-- start of Dataset excerpts --
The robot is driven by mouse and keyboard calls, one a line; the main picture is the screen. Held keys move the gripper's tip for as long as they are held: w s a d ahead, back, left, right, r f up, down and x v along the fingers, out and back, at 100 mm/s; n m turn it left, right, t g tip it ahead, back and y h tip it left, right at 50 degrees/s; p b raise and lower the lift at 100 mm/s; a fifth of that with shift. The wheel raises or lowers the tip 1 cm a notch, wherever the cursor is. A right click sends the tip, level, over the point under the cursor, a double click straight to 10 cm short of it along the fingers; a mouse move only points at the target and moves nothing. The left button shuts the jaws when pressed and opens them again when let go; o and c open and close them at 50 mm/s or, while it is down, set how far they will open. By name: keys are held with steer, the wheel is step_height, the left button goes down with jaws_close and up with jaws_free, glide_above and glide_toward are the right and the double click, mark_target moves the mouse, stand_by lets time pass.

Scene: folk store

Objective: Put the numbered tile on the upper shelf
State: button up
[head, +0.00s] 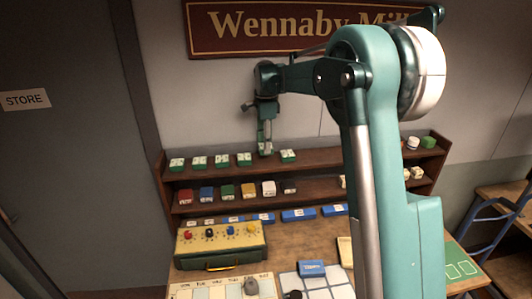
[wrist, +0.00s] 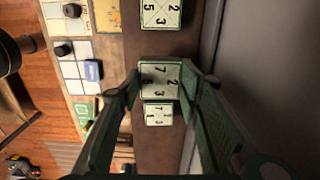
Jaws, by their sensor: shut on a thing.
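My gripper (head: 265,150) points down over the upper shelf (head: 330,153) in the head view, in the space between two tiles. In the wrist view, my gripper (wrist: 161,72) is shut on a numbered tile (wrist: 160,80), white with a green edge, across its sides. The head view barely shows this tile behind the fingertips. I cannot tell whether it touches the shelf. A row of similar tiles (head: 221,160) stands to the left on the upper shelf, and one tile (head: 288,156) to the right. Neighbours show above (wrist: 160,12) and below (wrist: 158,115) in the wrist view.
The lower shelf holds coloured blocks (head: 227,191), with blue blocks (head: 298,214) beneath. A box with coloured knobs (head: 221,246) stands on the table. A grid board (head: 318,283) lies in front. A green block (head: 428,142) sits at the upper shelf's right end.

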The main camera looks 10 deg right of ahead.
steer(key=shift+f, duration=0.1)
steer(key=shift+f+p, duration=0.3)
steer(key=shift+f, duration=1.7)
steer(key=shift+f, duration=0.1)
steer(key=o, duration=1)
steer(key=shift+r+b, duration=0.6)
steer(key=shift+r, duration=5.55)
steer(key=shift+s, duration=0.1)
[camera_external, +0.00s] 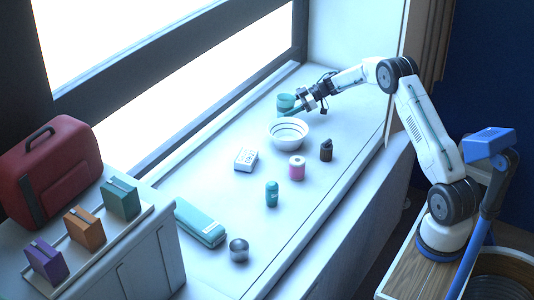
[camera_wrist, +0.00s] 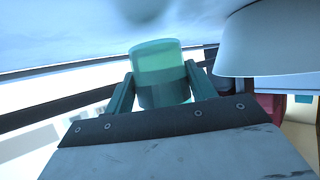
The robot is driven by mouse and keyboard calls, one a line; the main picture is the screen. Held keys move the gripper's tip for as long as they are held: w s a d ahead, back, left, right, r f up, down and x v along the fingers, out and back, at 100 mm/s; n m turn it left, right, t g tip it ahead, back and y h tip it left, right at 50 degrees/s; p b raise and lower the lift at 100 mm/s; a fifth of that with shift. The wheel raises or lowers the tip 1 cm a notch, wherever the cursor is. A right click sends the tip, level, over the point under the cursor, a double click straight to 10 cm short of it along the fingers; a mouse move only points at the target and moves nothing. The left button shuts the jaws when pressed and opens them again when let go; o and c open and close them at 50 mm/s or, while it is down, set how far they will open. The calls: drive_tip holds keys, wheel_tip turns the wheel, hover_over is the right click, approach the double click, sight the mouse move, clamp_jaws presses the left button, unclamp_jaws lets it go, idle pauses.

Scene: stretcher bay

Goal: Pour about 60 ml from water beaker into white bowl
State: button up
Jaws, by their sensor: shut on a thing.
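The water beaker (camera_wrist: 157,62) is a teal, see-through cup between my gripper's two fingers in the wrist view. It also shows in the external view (camera_external: 286,102) at the far end of the white counter. My gripper (camera_wrist: 158,85) is shut on it; the fingers (camera_external: 298,109) reach it from the right. The lower part of the beaker looks darker; I cannot tell the water level for sure. The white bowl (camera_external: 289,138) stands on the counter just in front of the beaker. In the wrist view the bowl (camera_wrist: 270,45) fills the upper right, close beside the beaker.
On the counter are a white box (camera_external: 246,159), a pink-banded jar (camera_external: 297,168), a dark brown bottle (camera_external: 326,150), a teal bottle (camera_external: 272,194), a long teal case (camera_external: 201,223) and a metal cup (camera_external: 239,250). A window frame (camera_external: 200,118) runs along the left.

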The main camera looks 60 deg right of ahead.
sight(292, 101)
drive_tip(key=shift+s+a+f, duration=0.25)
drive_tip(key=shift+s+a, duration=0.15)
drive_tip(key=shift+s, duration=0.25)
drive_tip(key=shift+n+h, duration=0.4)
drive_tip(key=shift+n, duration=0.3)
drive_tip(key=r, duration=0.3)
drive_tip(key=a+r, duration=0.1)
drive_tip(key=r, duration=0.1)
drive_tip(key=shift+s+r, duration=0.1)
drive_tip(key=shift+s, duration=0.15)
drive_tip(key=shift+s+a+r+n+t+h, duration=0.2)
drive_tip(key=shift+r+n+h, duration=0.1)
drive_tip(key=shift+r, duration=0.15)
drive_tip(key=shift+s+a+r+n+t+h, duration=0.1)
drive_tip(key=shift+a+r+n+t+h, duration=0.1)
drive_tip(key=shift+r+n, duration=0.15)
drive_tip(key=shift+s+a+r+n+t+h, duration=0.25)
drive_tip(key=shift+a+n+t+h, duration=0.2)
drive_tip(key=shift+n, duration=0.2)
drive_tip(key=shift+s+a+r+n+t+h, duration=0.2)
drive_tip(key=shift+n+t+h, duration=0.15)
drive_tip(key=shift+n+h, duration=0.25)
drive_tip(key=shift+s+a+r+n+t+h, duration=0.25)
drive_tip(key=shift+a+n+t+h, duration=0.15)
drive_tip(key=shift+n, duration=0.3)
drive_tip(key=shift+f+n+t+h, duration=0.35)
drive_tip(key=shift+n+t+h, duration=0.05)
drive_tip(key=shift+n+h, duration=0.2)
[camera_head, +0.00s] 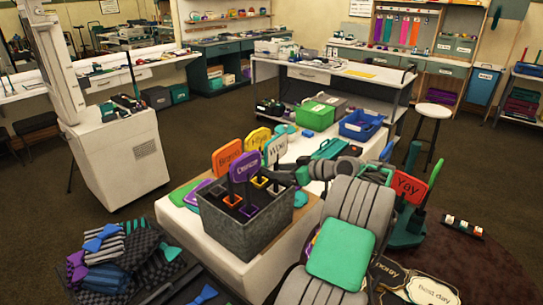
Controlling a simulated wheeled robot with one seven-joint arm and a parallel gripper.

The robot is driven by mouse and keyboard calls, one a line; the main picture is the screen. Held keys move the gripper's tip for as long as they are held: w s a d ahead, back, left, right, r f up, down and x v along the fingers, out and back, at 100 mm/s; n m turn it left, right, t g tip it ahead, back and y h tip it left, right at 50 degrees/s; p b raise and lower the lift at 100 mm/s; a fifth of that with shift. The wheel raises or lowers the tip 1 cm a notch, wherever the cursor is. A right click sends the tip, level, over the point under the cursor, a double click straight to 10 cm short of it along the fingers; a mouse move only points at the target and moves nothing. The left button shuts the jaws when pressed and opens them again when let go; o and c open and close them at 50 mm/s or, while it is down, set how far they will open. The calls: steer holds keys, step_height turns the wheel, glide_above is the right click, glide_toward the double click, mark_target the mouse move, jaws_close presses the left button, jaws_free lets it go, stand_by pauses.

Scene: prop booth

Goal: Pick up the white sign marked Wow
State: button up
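The white sign (276,148) carries dark lettering that looks like Wow, turned on its side. It stands upright at the back right of a grey divided box (248,228), behind a purple sign (244,167). My gripper (279,178) reaches in from the right, just below the white sign's panel, over the box's back right corner. The sign's handle is hidden there. The fingers are small and dark, so I cannot tell whether they are open or touch the handle.
An orange sign (227,157) and a yellow sign (258,139) stand close by. The box sits on a white-topped table (222,248). A green bin (315,117) and a blue bin (361,126) are behind. A red Yay sign (410,187) stands right of my arm.

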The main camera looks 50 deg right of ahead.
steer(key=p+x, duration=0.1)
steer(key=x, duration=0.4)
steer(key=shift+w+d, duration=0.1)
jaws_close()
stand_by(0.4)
-- end of Dataset excerpts --
Copy out all lines that carry the word "Scene".

Scene: folk store
Scene: stretcher bay
Scene: prop booth

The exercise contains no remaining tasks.